Problem to work on: Below are the records; copy each line in them that holds the word "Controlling".

(Entries from a robot dataset)
--*--

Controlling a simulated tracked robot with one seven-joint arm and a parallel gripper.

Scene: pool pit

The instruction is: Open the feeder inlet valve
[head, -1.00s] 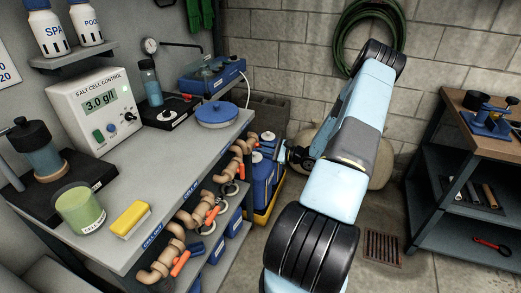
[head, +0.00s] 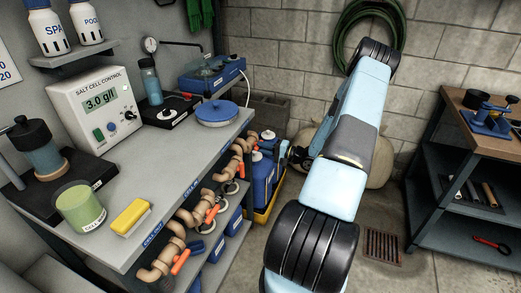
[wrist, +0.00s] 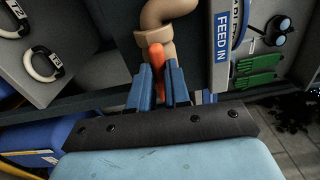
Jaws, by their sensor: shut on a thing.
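In the wrist view my gripper (wrist: 158,88) is shut on the orange valve handle (wrist: 156,58). In the head view several tan pipes with orange handles run along the bench front; the far one (head: 251,137) is near the bench's far end.
The grey bench (head: 150,195) carries a salt cell control box (head: 97,105), a yellow sponge (head: 130,217) and a green cup (head: 80,209). Blue containers (head: 262,175) stand in a yellow tray. A tool bench (head: 470,150) is at right.

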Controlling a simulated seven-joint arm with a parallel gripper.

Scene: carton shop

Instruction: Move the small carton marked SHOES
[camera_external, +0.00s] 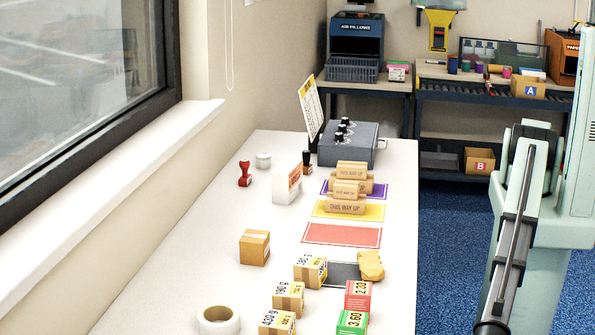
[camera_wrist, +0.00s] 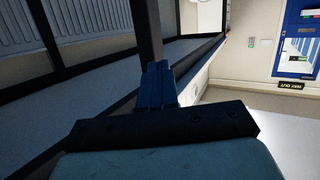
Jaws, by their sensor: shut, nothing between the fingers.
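I cannot read the mark SHOES on any carton in the external view. A small plain brown carton (camera_external: 255,247) stands on the white table, left of the middle. Brown cartons with weight labels, one (camera_external: 310,270) behind another (camera_external: 288,298) and a third (camera_external: 277,322), stand nearer the front. Several tan pieces marked THIS WAY UP (camera_external: 346,203) rest on the yellow and purple mats. My gripper (camera_wrist: 160,85) shows in the wrist view with its fingers together and empty, pointing toward the window side, away from the cartons. The fingertips cannot be made out in the external view.
A red mat (camera_external: 341,235) is bare. A red carton (camera_external: 358,295), a green carton (camera_external: 351,322), a tape roll (camera_external: 218,320), a red stamp (camera_external: 244,173), a white box (camera_external: 287,185) and a grey control box (camera_external: 347,145) share the table. Free table lies left of the mats.

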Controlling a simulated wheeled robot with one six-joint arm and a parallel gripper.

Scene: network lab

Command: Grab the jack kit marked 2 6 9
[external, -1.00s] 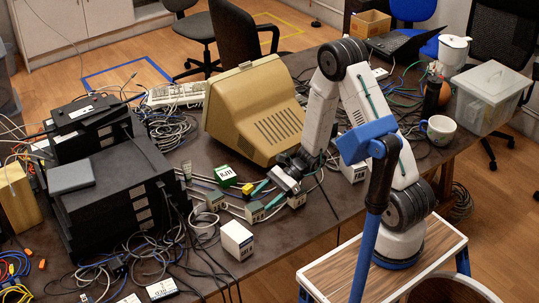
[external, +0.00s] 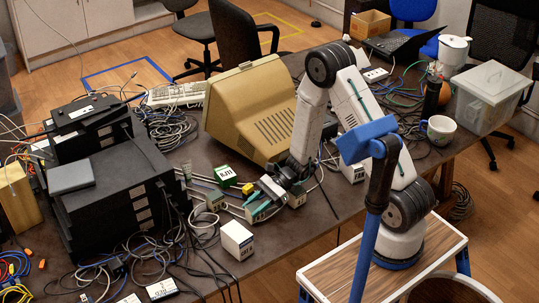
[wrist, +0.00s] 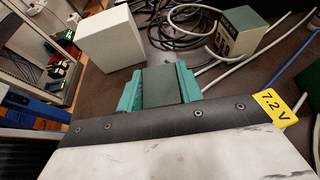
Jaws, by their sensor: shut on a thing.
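My gripper (external: 262,200) is low over the table, left of the arm's base. Its teal fingers are shut on a small jack kit (external: 256,212) with a dark green top and pale sides. In the wrist view, its dark green top (wrist: 160,86) fills the space between the fingers. Its label is too small to read in the external view and hidden in the wrist view.
A white box (external: 237,240) stands in front of the held kit. Grey cables run close around the kits. Black network boxes (external: 110,200) fill the left. Dark table is bare at front right.

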--*--

The completed task:
Controlling a simulated tracked robot with one seven-joint arm and a parallel gripper.
Controlling a simulated seven-joint arm with a parallel gripper.
Controlling a simulated wheeled robot with one six-joint arm and a parallel gripper.

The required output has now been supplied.